Tuesday, February 1, 2011

Cold and Nipply

The other day I was out on  my first out and back long run in quite a while.  It was cold, raining, and the wind was blowing against me the whole way out to my turnaround point.  I was adequately dressed with my wind breaker, long sleeve shirt, undershirt, sweat pants, stocking cap, and even my Garmin.  All the necessary equipment for running was on me or so I thought…

After the turn around point I began to feel discomfort in the chest region of my body.  As I continued running the pain and discomfort grew.  Towards the end of the run my nipples felt as though they had been dragged across the carpet of my elementary school music room floor and then passed over a hand held cheese grater.  My elementary school was too far away for that to have happened recently and the cheese grater was back at the house so I figured the t-shirt, soaked through by the rain, had something to do with it.  At some point during the four mile trek back to the house I realized that all that talk about Band-Aids and Vaseline on long runs was not some ruse, but sage like advice to protect that sensitive area of the body.

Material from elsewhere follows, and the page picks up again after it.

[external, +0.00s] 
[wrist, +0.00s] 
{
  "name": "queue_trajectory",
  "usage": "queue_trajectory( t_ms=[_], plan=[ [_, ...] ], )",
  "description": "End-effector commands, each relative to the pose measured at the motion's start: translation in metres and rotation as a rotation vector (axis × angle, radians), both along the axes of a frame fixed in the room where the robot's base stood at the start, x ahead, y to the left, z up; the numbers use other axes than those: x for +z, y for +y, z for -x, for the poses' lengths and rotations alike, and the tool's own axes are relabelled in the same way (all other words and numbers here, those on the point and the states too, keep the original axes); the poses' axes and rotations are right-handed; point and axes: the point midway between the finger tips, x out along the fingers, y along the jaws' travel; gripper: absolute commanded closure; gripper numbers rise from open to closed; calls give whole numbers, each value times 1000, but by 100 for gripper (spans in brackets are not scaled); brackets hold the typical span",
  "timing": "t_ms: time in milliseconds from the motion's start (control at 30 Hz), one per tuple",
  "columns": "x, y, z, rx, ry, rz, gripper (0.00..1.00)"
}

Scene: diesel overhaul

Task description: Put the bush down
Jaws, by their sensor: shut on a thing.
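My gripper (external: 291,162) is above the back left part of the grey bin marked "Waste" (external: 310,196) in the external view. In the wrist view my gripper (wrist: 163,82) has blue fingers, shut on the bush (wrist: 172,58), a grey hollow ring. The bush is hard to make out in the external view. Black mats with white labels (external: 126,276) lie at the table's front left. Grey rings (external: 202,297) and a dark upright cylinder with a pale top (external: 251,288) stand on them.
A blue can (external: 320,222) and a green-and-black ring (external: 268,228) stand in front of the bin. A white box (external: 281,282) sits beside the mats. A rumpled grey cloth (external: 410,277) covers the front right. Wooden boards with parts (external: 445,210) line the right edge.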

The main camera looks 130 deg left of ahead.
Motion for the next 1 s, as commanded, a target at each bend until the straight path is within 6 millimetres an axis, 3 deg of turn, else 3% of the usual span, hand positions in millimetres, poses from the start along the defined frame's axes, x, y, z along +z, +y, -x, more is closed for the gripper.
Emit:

When I got home I told the Spouse that I was pretty sensitive.  I promptly pulled up my shirt to show her and gain her sympathy and perhaps empathy.  She had nursed our kids for a while; and I felt that for a person of similar experiences and traumas, empathizing, would be a simple task.  However, my Spouse did not seem to understand the extreme pain I was in and even laughed a little when I suggested I knew how she felt when nursing. 

It has now been two full days since the injury, the run was Saturday morning, and the scabs are well formed.  As the healing process continues I have two points of caution for anyone out there who has yet to got through something of this nature.  First, wind breakers are not ‘rain’ breakers.  Sure the jacket deceptively repels water for the first few minutes of your run, but after that you might as well ditch the jacket and try and dodge the rain drops.  Second, whether nursing or running long distances Band-Aids are a necessary piece of equipment for anyone interested in either of these forms of entertainment.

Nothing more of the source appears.